### What the exercise asks
Quote each line exactly, from the line that contains "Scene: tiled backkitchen" down to the last line of the listing, and no other lines.

============================================================

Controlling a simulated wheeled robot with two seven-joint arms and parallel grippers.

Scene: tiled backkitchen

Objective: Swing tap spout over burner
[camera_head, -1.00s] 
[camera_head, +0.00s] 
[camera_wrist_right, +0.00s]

============================================================

### The output
Scene: tiled backkitchen

Objective: Swing tap spout over burner
[camera_head, -1.00s] 
[camera_head, +0.00s] 
[camera_wrist_right, +0.00s]

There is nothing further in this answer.